Instability of non-supersymmetric smooth geometries
V. Cardoso, O. J. C. Dias, J. L. Hovdebo, R. C. Myers
TL;DR
The paper tackles the stability of non-supersymmetric, horizonless JMaRT solitons by analyzing a massless scalar field in their backgrounds. Using WKB, matched asymptotic expansions, and numerical methods, it identifies growing modes associated with negative pattern speeds $\Sigma_{\psi}$, derives their spectra and growth timescales, and demonstrates stability in the supersymmetric limit $m=n+1$. The results indicate a generic ergoregion instability for non-BPS microstate geometries and argue that the instability drives evolution toward supersymmetric endpoints, with important implications for the fuzzball proposal.

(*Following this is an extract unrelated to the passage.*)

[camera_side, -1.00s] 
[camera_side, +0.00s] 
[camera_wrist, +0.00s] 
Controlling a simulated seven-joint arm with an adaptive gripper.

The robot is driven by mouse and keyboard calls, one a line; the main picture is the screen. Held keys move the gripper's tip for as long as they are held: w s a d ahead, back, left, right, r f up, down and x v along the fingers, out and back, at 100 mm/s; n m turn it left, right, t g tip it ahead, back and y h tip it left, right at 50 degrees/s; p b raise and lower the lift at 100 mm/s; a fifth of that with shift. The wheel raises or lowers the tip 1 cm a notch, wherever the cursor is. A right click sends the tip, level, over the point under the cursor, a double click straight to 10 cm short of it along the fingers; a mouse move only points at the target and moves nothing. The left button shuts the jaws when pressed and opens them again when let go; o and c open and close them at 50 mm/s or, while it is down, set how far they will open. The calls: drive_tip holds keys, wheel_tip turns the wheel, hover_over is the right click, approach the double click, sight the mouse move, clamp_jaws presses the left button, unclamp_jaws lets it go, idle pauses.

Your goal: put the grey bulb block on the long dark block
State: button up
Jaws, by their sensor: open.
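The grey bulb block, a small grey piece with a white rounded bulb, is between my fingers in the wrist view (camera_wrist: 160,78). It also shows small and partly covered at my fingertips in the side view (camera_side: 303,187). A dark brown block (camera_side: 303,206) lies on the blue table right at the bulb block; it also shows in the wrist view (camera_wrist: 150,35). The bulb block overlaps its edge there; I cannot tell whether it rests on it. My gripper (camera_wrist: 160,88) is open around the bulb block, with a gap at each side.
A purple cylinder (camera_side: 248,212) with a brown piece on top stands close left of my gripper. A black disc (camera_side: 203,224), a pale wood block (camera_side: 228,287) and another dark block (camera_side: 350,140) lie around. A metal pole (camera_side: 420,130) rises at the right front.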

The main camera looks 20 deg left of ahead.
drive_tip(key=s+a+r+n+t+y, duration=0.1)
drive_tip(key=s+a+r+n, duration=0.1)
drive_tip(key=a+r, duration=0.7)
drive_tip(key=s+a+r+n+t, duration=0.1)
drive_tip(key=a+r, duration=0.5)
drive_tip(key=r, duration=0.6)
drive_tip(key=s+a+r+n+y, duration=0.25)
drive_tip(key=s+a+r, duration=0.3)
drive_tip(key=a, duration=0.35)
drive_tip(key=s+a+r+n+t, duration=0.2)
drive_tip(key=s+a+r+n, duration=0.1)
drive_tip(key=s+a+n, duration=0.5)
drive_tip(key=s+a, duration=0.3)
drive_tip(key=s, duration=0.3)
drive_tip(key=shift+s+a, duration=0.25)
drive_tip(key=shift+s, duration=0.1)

Overall, the work shows that smooth horizon-free non-BPS geometries with ergoregions are classically unstable, shaping how microstate geometries may describe non-extremal black holes.
Abstract
Recently certain non-supersymmetric solutions of type IIb supergravity were constructed [hep-th/0504181], which are everywhere smooth, have no horizons and are thought to describe certain non-BPS microstates of the D1-D5 system. We demonstrate that these solutions are all classically unstable. The instability is a generic feature of horizonless geometries with an ergoregion. We consider the endpoint of this instability and argue that the solutions decay to supersymmetric configurations. We also comment on the implications of the ergoregion instability for Mathur's `fuzzball' proposal.